Does the company use major global accounting firms like Ernst & Young or KPMG? Are big investment funds sponsoring them or do they have venture capital funds backing them? Are there plenty of Americans on the board? Knowing the answers to these questions can help cut down on the risks that come with poor auditing, lack of support, and other red flags that could put your portfolio at risk. The good thing is that there are plenty of options to choose from.
As of 2011, there are more than 300 companies in China with market caps all totaling $900 billion, almost all of which are available in the major American stock exchanges. It’s almost impossible for personal investors to verify the authenticity of a Chinese company’s claim of being an industry leader in China, but anyone familiar with China may have an easier time recognizing major businesses. It’s also good to know if big chunks of the company’s equity are owned by internal management. This would indicate that it is a suitable investment. Having Americans on the board of directors is a bonus because it suggests that the Chinese company is concerned about gaining foreign insight.

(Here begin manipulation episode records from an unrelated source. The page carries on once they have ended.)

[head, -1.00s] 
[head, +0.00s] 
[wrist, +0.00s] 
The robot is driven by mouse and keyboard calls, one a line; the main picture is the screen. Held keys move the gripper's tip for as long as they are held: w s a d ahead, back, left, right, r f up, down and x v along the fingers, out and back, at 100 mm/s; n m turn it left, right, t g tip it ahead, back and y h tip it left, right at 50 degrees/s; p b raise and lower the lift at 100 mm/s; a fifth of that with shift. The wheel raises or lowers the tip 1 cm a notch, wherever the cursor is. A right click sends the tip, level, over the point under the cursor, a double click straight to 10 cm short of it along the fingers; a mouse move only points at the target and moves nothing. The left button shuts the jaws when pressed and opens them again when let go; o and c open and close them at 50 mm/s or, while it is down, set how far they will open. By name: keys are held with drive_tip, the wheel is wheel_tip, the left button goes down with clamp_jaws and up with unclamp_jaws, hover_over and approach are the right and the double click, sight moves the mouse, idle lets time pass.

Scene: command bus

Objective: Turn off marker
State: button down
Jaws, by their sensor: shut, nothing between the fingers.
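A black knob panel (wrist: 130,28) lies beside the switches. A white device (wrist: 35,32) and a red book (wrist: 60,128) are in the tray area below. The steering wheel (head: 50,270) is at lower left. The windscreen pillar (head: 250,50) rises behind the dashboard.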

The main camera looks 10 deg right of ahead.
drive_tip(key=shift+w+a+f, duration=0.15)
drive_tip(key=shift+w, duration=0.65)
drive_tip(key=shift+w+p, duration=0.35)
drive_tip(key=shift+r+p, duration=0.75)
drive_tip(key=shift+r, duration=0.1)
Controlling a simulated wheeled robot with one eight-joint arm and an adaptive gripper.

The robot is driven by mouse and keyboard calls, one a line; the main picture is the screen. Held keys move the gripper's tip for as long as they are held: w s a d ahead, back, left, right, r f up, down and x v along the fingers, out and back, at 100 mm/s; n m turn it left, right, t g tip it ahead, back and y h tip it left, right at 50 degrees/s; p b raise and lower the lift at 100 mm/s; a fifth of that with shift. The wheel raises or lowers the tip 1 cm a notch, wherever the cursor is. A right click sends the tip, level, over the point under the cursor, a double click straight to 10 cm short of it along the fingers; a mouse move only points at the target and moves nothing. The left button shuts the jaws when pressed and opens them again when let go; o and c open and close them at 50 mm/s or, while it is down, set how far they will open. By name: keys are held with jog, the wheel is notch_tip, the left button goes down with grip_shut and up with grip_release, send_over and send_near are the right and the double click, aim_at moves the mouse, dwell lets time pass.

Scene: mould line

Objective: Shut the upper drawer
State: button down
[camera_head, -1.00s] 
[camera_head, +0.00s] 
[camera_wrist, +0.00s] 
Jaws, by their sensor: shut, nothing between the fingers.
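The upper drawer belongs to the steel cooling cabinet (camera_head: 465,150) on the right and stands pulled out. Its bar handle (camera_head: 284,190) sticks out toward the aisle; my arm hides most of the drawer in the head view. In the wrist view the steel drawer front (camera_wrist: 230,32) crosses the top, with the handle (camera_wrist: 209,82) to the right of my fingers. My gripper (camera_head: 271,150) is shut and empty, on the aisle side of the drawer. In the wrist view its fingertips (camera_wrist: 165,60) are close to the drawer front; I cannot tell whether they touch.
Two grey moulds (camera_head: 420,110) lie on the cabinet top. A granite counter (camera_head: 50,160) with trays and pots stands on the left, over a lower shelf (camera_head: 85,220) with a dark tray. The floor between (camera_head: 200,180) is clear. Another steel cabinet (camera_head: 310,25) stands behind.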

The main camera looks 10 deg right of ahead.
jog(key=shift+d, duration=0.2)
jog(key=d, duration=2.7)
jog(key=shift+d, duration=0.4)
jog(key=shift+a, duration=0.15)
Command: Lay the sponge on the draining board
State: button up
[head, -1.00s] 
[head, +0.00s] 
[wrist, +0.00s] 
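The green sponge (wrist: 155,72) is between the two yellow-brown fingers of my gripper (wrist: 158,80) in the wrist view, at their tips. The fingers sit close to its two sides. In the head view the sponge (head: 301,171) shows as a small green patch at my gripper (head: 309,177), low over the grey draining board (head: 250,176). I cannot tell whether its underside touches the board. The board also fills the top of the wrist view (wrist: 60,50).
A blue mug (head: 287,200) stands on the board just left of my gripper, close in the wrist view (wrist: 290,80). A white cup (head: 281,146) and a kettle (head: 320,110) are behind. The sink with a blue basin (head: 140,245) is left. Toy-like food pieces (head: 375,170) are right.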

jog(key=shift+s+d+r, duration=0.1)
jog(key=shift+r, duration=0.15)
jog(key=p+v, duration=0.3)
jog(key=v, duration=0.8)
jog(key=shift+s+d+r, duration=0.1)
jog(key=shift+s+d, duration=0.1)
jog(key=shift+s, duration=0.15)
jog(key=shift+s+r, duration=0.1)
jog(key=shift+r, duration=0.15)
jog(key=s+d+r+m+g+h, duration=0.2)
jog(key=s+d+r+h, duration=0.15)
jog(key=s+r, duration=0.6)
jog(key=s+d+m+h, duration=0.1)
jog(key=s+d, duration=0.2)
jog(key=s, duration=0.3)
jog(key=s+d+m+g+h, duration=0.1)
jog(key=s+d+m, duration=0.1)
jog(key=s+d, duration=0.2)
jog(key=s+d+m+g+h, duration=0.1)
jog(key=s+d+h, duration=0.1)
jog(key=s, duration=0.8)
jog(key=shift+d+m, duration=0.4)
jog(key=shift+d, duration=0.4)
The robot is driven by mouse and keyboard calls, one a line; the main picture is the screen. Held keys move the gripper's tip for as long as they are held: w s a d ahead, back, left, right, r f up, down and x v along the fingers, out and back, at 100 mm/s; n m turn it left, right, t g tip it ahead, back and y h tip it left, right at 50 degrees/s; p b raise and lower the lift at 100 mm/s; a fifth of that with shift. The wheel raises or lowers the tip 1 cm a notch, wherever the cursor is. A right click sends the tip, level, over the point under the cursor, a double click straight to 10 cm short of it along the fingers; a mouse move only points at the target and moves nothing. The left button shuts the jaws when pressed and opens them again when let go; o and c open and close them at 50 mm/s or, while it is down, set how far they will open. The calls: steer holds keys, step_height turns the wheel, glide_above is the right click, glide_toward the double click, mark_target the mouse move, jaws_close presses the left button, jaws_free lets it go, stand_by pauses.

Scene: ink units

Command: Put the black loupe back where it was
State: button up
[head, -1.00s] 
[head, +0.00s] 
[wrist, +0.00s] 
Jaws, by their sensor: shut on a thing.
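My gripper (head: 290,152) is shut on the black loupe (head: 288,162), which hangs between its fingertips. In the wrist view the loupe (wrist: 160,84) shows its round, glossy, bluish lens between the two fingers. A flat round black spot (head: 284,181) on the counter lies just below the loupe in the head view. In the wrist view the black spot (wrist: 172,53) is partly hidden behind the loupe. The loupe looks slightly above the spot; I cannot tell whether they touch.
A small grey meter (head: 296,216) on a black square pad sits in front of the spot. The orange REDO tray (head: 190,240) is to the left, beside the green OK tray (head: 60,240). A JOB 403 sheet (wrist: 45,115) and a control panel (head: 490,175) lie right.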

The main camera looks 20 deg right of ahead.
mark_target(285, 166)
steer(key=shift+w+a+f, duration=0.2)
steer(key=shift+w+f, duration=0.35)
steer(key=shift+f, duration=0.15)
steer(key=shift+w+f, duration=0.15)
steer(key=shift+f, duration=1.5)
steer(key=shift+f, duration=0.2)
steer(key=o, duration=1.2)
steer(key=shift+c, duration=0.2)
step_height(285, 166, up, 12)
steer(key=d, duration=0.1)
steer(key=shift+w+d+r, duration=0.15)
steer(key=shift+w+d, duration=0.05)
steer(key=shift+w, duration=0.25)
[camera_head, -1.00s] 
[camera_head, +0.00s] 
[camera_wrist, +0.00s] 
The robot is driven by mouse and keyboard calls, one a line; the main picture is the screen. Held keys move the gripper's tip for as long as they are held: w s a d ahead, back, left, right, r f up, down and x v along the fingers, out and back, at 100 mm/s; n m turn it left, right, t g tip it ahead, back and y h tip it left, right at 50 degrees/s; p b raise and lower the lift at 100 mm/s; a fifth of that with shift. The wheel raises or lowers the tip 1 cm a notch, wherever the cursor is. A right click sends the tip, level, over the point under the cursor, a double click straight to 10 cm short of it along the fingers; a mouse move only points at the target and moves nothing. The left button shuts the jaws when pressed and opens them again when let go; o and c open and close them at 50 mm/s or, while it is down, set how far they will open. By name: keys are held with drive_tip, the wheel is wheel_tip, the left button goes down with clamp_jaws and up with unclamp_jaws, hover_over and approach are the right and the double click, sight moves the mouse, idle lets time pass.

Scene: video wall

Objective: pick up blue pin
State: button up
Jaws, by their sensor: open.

Investing in China now can prove to be an incredible opportunity. The economy is on the rise and China’s growth as a country is expected to remain strong. Looking for highly-recognizable companies to invest in like Apple may be a good start, but certainly plenty of other opportunities exist in this flourishing market. Unlike in America, the Chinese middle class still seem to consume products at higher rates, even during slow economic growth and recession levels, making it one of the most robust middle classes in the world. That is certainly something that any American investor would want to take advantage of.